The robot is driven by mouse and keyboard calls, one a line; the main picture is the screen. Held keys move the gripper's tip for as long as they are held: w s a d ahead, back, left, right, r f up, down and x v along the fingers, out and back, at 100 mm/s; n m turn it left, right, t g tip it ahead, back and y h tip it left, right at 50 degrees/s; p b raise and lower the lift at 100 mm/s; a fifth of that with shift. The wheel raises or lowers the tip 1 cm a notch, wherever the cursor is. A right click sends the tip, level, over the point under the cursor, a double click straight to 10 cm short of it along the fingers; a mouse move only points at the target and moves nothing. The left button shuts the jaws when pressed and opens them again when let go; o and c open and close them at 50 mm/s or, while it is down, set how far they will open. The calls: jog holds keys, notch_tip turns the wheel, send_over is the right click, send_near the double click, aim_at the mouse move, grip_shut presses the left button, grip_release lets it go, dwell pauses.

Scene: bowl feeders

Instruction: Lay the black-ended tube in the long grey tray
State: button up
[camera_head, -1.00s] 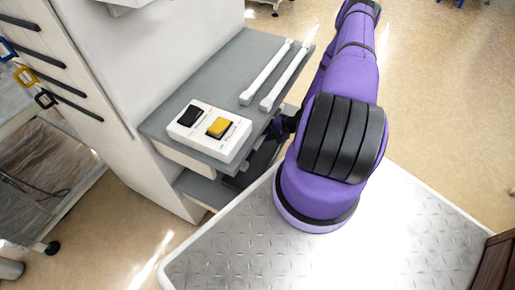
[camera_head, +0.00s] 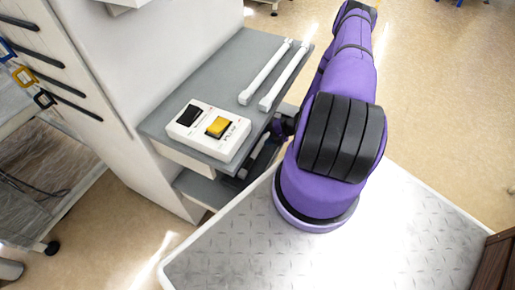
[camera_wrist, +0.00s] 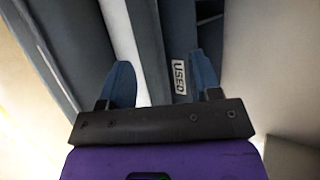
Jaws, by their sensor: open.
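My gripper (camera_wrist: 160,65) is open in the wrist view, its two blue fingers apart. A pale tube-like strip (camera_wrist: 121,42) runs away from it, beside the left finger and partly between the fingers. No black end shows on it. A dark grey, long tray-like piece (camera_wrist: 151,45) with a "USED" label (camera_wrist: 180,77) lies just right of the strip. I cannot tell whether the strip is inside it. In the head view a pale bar (camera_head: 262,152) shows on the dark lower level below the tabletop, beside my wrist. My fingers are hidden there by my arm.
The grey tabletop (camera_head: 215,85) is above the lower shelf (camera_head: 196,188). It holds two white bars (camera_head: 266,73) and a white box with a black and a yellow switch (camera_head: 207,130). A white cabinet wall (camera_head: 165,50) stands at the left. Open floor lies right.

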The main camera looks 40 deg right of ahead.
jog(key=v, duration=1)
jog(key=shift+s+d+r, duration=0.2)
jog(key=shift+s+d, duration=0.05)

● ● ● ● ● ● ●

**Aim**
Retype the listing exactly. Pictures do not belong in the copy.

**Exercise solution**
The robot is driven by mouse and keyboard calls, one a line; the main picture is the screen. Held keys move the gripper's tip for as long as they are held: w s a d ahead, back, left, right, r f up, down and x v along the fingers, out and back, at 100 mm/s; n m turn it left, right, t g tip it ahead, back and y h tip it left, right at 50 degrees/s; p b raise and lower the lift at 100 mm/s; a fifth of that with shift. The wheel raises or lowers the tip 1 cm a notch, wherever the cursor is. A right click sends the tip, level, over the point under the cursor, a double click straight to 10 cm short of it along the fingers; a mouse move only points at the target and moves nothing. The left button shuts the jaws when pressed and opens them again when let go; o and c open and close them at 50 mm/s or, while it is down, set how far they will open. The calls: jog holds keys, notch_tip turns the wheel, send_over is the right click, send_near the double click, aim_at the mouse move, grip_shut presses the left button, grip_release lets it go, dwell pauses.

Scene: bowl feeders

Instruction: Lay the black-ended tube in the long grey tray
State: button up
[camera_head, -1.00s] 
[camera_head, +0.00s] 
[camera_wrist, +0.00s] 
Jaws, by their sensor: open.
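My gripper (camera_wrist: 160,65) is open in the wrist view, its two blue fingers apart. A pale tube-like strip (camera_wrist: 121,42) runs away from it, beside the left finger and partly between the fingers. No black end shows on it. A dark grey, long tray-like piece (camera_wrist: 151,45) with a "USED" label (camera_wrist: 180,77) lies just right of the strip. I cannot tell whether the strip is inside it. In the head view a pale bar (camera_head: 262,152) shows on the dark lower level below the tabletop, beside my wrist. My fingers are hidden there by my arm.
The grey tabletop (camera_head: 215,85) is above the lower shelf (camera_head: 196,188). It holds two white bars (camera_head: 266,73) and a white box with a black and a yellow switch (camera_head: 207,130). A white cabinet wall (camera_head: 165,50) stands at the left. Open floor lies right.

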The main camera looks 40 deg right of ahead.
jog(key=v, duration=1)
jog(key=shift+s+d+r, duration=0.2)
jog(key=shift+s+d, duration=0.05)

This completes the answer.